In this code snippet, the parent process forks multiple child processes, where each worker executes a task. The parent waits for all child processes to complete and handles results accordingly.

Using IPC for Forks

Since processes do not share memory, you'll need to rely on IPC if you want to transfer data between them. Common IPC methods include named pipes, sockets, and shared files.

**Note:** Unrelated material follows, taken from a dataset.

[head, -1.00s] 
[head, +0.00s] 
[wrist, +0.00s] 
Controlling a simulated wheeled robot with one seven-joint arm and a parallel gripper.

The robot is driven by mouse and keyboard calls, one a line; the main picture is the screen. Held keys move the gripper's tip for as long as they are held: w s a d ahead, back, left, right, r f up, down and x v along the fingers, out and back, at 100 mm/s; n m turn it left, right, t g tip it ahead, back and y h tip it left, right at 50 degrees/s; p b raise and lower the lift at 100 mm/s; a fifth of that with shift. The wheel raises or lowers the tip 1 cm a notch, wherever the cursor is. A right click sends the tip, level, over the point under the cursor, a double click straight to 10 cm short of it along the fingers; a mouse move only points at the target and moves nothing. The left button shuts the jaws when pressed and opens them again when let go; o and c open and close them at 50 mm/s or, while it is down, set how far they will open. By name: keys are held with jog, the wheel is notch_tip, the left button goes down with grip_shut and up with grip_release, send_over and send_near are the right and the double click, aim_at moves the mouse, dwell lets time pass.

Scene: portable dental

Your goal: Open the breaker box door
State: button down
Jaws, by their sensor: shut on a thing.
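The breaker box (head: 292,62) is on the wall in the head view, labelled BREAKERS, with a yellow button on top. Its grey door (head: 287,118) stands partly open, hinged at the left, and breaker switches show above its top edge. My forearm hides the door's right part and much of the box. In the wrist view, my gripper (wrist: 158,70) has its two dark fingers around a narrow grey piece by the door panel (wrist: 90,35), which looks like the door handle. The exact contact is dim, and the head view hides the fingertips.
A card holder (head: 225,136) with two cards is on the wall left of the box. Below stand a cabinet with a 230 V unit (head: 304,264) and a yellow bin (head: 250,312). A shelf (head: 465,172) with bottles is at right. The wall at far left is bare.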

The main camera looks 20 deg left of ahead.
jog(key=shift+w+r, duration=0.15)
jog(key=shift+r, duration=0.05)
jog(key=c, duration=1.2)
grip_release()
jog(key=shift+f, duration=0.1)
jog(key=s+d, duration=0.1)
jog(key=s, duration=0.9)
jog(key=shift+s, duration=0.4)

Here's a simple example using pipes:

use strict;
use warnings;

my $pipe = "/tmp/my_pipe";

# Creating a named pipe
if (!-e $pipe) {
    mkdir($pipe) or die "Can't create pipe: $!";
}

my $pid = fork();
if (not defined $pid) {
    die "Could not fork: $!";
}

if ($pid == 0) {
    # Child process
    open my $fh, '>', "$pipe/pipe.txt" or die "Can't open pipe: $!";
    print $fh "Hello from child process!\n";
    close $fh;
    exit;
} else {
    # Parent process
    open my $fh, '<', "$pipe/pipe.txt" or die "Can't open pipe: $!";
    while (my $line = <$fh>) {
        print "Received: $line";
    }
    close $fh;
}

In this example, we create a named pipe where the child writes data, and the parent reads from it.

Conclusion

Concurrency in Perl, through threads and forks, provides powerful tools for building responsive and efficient applications. Threads allow for straightforward data sharing but require careful management of shared resources, while forks offer isolation but can complicate data sharing mechanisms. By understanding the merits and limitations of these techniques, you can choose the best approach for your specific use case and optimize performance in your Perl applications.

Whether you're processing data streams, handling numerous I/O operations, or running complex algorithms, mastering concurrency in Perl will undoubtedly elevate your programming skills, making you a more proficient developer. Happy coding!